1. I think the analogue at X and digital at X- is a bit irrelevant, as I presume the product would not be delivered to a mastering house on a reel. However, if it is, there is not really a standard rule, as headroom and tape compression depend on choice. Just make sure that the relevant information (especially machine calibration) is passed on to the mastering house.
2. If a mix is delivered for mastering on a digital format, get it close to 0 dB, but MAKE SURE IT NEVER CLIPS OUT.
3. You do not have to leave a couple dB headroom for a mastering house. Your material will in the vast majority of cases be transferred into another system (or onto analogue) for mastering, at which point the mastering engineer will have full control over the levels.
Note that in many DAW's the L/R bus quality (bitrate) will go down if the level drops, which is a good reason to keep the levels up there.

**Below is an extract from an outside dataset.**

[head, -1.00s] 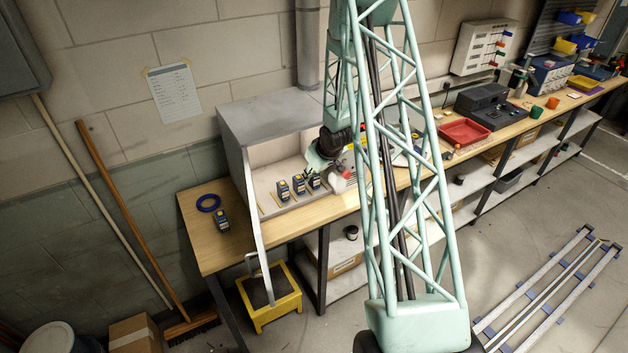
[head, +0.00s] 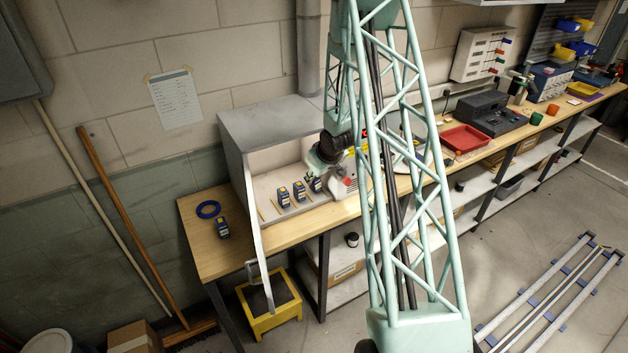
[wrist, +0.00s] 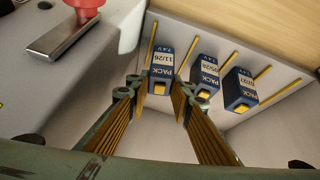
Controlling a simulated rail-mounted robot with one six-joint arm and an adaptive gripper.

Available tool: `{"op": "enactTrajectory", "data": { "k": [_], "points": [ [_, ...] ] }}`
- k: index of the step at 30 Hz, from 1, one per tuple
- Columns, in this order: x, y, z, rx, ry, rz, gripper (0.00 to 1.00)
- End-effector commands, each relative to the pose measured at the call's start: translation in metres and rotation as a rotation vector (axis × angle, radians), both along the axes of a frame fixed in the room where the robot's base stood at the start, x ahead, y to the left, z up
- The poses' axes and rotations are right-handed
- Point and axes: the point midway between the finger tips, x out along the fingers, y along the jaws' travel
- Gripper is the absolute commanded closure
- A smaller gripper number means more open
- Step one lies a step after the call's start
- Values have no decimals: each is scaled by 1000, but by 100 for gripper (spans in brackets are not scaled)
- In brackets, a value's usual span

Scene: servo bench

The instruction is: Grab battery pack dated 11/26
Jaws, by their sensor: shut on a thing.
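The battery pack dated 11/26 (wrist: 160,68) is blue with a white label and a yellow end. In the wrist view it stands between the two fingers of my gripper (wrist: 160,90), which are shut on it. A second pack (wrist: 205,74) and a third pack (wrist: 239,88), dated 07/27, stand in a row to its right, apart from the fingers; the second date is hard to read. In the head view the other packs (head: 284,196) (head: 299,191) stand in the grey open-fronted booth (head: 268,122), left of my gripper (head: 316,182), which partly hides the held pack.
Yellow divider strips (wrist: 187,51) run between the packs. A pale unit with a red knob (wrist: 85,5) is close on the left in the wrist view. Another pack (head: 222,229) and a blue ring (head: 208,210) lie on the bench's left end. A red tray (head: 466,139) is farther right.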

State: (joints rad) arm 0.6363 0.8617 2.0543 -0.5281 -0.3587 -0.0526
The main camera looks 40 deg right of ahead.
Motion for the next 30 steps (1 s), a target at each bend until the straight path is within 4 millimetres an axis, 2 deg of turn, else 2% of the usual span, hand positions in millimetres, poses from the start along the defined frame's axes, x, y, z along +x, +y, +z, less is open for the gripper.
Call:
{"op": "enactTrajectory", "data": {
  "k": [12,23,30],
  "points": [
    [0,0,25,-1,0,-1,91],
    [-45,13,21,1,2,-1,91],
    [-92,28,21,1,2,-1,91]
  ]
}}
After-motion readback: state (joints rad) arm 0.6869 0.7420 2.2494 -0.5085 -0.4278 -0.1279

4. Refrain from "getting it close to 0dB" by means of applying limiters, compressors and all those other cute tools you might have. By all means use some light compression if you feel it benefits the sound, but only for that reason, and not to boost volume. Rest assure that any decent mastering house will have compressors and limiters many times the quality of the ones you might have.
5. If you HAVE to, use some very minor peak limiting (set for instance at -0.1 to -0.3 dB, not more), to avoid clips. However, the time to address such peaking is in the mix.
6. If you cannot attent the mastering yourself, make sure you give good instructions to the mastering house / engineer.
Finally, to master a well recorded and mixed track and make it sound brilliant does not have to take a long time.
To master a badly recorded and mixed track so it sounds reasonable can take forever.